Source material =>
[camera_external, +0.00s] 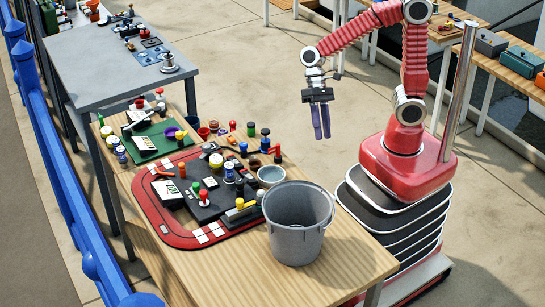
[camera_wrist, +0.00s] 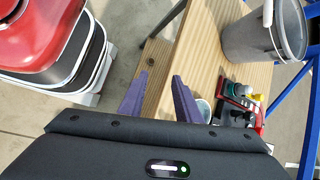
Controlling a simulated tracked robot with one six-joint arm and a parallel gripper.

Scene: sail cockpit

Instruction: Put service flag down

What you are asked to do => Except for the pictures, print the data above exactly.

Response =>
[camera_external, +0.00s] 
[camera_wrist, +0.00s] 
Controlling a simulated tracked robot with one six-joint arm and a parallel gripper.

Scene: sail cockpit

Instruction: Put service flag down

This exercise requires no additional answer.